Abstract

North Bohemia belongs to one of the most heavily industrialized and polluted regions in Europe. The enormous acid deposition which culminated in the 1970s has largely contributed to the accelerated acidification process in the soils and consequently to the wide forest decline in North Bohemian mountains. In this paper we map the active topsoil pH and humus quality with ordinary, universal, and regression kriging and compare the accuracy of resulting maps with cross-validation. For the regression kriging we use two types of spatially exhaustive auxiliary information, first the altitude derived from digital elevation model and second the land cover classes derived from satellite imagery.
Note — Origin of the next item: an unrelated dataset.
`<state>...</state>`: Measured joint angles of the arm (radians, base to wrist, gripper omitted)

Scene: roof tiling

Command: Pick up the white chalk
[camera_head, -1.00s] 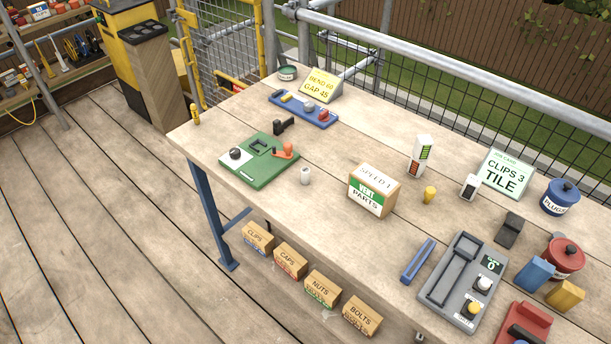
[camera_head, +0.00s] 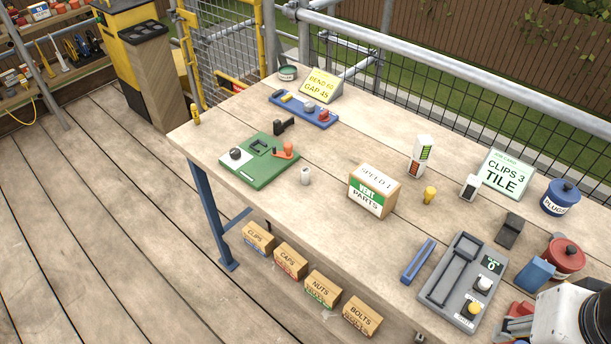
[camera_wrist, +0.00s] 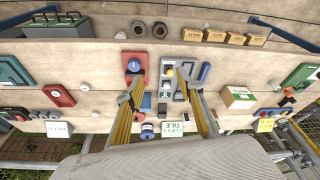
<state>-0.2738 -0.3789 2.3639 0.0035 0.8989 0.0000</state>
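A small white upright cylinder (camera_head: 305,175), which may be the white chalk, stands on the workbench (camera_head: 330,148) between the green board and the VENT PARTS box in the head view. I cannot make it out surely in the wrist view. My gripper (camera_wrist: 161,80) shows in the wrist view with its two yellow-and-black fingers spread and nothing seen between them. It is above the bench near the red device (camera_wrist: 134,66) and the grey device (camera_wrist: 178,78), far from the white cylinder. In the head view only a white part of my arm shows at the lower right.
The green board (camera_head: 262,160) lies left of the cylinder and the VENT PARTS box (camera_head: 374,190) stands right of it. A blue tray (camera_head: 303,110) and signs stand behind. Labelled boxes (camera_head: 290,262) are below the front edge. Bare wood surrounds the cylinder.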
The leave-one-out (cross-validation) statistics, i.e. mean error, root mean squared error, and mean squared deviation ratio, are taken for comparison since they are widely accepted as measurements of the accuracy of digital soil maps. The results show that the regression kriging is superior over other kriging methods in this case. Out of 97 sampling sites the regression kriging with land cover classes is the best predictor at 32 sites for pH and at 30 sites for humus quality, the regression kriging with altitude at 31 and 25 sites, the universal kriging at 21 and 23 sites, and the ordinary kriging at 13 and 18 sites. The highest number of best predictions for regression kriging implies that the topsoil pH and humus quality are driven approximately equally by land cover and altitude and little less by pure geographic position. Furthermore, the universal kriging maps show a northeast to southwest spatial trend of topsoil pH and a northwest to southeast spatial trend for humus quality.